## Work to complete
In the listing below, find the line holding "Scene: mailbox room" and the line holding "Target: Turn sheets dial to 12". Write out those two lines and all lines between, exactly, and nothing more.

(begin)

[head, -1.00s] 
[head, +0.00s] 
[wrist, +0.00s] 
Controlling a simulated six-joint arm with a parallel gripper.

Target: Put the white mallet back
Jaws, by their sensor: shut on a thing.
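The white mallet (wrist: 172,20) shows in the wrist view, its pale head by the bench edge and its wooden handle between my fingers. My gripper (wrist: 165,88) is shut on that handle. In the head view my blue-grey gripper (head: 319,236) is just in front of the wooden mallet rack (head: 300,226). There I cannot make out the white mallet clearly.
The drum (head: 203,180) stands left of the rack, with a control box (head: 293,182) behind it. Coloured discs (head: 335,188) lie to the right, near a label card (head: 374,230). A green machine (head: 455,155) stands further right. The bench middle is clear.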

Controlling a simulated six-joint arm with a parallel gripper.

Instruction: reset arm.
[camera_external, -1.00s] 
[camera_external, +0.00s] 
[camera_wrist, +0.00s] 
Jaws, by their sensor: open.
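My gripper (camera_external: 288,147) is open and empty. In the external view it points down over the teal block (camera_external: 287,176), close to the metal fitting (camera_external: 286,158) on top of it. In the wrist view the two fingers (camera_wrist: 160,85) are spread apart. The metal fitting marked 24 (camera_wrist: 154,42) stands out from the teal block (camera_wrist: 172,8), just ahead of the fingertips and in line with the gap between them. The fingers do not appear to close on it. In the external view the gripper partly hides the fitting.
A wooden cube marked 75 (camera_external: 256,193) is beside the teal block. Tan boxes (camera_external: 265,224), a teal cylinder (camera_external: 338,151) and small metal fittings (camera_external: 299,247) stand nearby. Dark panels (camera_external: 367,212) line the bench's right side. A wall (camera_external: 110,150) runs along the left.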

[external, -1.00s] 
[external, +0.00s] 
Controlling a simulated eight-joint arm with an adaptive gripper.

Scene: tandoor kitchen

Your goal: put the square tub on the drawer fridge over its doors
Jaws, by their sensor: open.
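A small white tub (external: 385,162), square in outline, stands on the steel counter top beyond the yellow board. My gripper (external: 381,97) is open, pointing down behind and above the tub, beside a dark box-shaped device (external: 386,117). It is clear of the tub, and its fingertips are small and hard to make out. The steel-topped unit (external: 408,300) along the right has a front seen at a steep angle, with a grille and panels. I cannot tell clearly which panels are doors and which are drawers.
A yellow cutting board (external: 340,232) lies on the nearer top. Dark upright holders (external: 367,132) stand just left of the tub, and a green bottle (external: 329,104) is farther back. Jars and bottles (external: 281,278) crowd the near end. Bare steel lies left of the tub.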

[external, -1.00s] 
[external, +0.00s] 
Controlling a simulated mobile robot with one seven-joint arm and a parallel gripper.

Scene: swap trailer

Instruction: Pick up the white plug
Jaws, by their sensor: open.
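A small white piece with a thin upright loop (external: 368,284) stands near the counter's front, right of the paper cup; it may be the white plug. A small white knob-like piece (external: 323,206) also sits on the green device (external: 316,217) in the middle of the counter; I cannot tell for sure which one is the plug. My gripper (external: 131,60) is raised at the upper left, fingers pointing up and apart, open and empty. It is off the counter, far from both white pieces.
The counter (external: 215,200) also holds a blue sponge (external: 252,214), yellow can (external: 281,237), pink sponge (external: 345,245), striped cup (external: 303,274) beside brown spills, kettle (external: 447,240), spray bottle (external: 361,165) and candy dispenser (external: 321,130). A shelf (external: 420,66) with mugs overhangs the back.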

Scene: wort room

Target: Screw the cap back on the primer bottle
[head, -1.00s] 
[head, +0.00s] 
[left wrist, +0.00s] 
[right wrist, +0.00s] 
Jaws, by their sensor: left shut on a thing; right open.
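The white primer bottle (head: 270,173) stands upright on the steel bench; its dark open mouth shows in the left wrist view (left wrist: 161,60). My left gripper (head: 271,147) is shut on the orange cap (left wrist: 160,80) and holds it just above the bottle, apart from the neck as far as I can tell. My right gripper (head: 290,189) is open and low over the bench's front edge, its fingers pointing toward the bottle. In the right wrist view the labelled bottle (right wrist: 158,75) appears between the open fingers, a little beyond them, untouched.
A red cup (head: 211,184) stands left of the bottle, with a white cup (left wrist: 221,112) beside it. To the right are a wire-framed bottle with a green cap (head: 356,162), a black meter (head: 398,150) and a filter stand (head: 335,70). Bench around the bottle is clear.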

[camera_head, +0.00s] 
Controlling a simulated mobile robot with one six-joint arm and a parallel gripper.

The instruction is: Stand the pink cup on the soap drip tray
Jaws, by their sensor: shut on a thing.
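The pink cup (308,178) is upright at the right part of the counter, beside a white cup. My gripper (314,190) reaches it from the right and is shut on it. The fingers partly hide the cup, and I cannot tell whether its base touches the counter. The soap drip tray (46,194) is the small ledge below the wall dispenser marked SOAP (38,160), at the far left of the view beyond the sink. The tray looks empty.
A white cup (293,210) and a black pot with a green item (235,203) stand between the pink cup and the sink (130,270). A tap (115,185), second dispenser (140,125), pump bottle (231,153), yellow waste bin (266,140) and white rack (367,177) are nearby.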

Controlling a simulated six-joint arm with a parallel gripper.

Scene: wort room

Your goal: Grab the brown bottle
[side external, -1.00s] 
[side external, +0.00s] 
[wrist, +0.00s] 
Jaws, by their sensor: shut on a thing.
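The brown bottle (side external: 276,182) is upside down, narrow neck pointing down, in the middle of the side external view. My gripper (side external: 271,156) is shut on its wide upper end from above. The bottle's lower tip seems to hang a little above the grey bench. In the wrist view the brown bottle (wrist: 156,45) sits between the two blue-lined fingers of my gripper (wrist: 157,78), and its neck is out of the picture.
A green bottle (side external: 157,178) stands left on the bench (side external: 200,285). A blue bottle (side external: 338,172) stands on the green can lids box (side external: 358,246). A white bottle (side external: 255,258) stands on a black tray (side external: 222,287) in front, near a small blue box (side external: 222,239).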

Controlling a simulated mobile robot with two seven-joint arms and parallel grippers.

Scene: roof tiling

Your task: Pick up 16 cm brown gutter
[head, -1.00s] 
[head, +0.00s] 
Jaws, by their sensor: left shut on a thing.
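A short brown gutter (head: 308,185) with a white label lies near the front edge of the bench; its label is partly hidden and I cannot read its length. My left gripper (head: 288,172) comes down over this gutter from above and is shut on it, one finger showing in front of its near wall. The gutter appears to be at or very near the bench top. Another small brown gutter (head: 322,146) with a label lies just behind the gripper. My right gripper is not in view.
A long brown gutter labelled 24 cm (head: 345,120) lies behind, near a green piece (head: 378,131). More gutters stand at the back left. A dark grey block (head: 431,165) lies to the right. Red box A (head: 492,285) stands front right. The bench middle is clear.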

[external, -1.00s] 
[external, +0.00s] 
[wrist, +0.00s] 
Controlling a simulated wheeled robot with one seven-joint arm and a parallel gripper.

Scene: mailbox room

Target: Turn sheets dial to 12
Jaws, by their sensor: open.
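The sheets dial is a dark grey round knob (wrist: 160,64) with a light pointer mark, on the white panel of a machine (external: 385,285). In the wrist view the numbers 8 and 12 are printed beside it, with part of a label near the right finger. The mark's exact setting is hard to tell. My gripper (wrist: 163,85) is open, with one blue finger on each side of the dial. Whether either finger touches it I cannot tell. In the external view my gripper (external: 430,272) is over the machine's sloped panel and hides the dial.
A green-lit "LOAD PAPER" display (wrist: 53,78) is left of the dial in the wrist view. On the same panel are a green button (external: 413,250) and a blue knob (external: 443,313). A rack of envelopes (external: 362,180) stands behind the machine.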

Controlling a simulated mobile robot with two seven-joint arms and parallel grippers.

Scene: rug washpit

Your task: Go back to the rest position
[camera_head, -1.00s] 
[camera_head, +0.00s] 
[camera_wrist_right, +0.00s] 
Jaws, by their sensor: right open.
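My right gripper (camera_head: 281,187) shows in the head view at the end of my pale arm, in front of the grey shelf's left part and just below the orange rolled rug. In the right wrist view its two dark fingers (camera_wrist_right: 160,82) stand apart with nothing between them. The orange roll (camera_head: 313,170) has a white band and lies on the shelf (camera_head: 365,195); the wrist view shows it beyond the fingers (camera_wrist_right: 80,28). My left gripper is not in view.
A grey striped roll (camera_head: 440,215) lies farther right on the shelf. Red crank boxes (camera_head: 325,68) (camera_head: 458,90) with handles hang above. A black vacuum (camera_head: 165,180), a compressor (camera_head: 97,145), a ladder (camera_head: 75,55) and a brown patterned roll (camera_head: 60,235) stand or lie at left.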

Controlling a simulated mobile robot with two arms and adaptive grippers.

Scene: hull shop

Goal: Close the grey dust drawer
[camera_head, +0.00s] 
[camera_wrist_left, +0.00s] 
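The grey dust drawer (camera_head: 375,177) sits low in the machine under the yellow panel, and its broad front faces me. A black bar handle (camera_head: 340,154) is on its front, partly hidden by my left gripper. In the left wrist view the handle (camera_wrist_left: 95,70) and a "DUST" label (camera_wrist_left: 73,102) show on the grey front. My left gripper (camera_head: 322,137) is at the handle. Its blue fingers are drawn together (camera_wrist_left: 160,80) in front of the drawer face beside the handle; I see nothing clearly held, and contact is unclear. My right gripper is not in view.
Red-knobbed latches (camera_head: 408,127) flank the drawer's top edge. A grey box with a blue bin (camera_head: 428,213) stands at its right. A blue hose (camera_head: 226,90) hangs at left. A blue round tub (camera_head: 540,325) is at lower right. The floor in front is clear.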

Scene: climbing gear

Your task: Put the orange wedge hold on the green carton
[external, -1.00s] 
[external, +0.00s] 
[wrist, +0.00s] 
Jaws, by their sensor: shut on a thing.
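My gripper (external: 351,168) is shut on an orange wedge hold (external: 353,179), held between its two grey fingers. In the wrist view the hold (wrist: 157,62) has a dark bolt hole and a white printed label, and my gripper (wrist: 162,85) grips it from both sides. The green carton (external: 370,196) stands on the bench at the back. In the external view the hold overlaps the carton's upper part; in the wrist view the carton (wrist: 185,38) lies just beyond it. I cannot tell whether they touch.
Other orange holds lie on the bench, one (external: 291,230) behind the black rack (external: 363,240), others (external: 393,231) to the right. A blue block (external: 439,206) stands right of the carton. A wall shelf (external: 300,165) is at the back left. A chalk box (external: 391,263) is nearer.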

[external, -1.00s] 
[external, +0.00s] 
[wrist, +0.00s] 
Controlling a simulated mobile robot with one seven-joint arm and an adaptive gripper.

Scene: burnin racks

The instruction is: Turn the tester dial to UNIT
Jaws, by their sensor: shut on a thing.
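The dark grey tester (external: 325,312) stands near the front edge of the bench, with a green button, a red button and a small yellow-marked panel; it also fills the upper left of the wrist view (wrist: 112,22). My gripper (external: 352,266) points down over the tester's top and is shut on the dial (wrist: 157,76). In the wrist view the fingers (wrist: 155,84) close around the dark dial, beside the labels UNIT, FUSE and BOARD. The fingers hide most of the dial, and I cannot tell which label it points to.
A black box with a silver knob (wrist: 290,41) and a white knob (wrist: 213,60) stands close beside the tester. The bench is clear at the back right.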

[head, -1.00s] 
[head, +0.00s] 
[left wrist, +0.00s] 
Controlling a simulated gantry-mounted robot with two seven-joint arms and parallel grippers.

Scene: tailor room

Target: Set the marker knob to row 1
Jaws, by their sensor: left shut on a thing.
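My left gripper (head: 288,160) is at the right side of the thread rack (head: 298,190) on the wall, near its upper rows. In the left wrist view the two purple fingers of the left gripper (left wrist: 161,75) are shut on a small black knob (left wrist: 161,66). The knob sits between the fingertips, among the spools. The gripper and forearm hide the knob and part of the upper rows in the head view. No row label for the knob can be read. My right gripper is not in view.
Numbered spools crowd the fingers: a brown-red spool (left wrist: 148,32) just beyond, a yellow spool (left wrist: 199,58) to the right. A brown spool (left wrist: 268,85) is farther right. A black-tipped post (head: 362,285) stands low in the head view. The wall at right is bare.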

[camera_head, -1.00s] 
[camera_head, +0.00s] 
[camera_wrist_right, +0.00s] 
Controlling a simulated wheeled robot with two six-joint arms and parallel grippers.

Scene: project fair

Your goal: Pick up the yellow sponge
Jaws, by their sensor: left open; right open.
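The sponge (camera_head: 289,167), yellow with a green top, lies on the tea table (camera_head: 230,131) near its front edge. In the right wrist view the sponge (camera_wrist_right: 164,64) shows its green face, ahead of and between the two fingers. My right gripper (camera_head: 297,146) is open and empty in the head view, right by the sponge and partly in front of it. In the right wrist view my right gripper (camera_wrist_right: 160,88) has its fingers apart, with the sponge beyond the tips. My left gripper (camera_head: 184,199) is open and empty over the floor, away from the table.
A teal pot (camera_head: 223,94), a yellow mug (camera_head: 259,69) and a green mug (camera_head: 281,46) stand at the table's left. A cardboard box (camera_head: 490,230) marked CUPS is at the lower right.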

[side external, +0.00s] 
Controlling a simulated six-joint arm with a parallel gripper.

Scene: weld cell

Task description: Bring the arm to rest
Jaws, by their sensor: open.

(end)

## Response
Scene: mailbox room

Target: Turn sheets dial to 12

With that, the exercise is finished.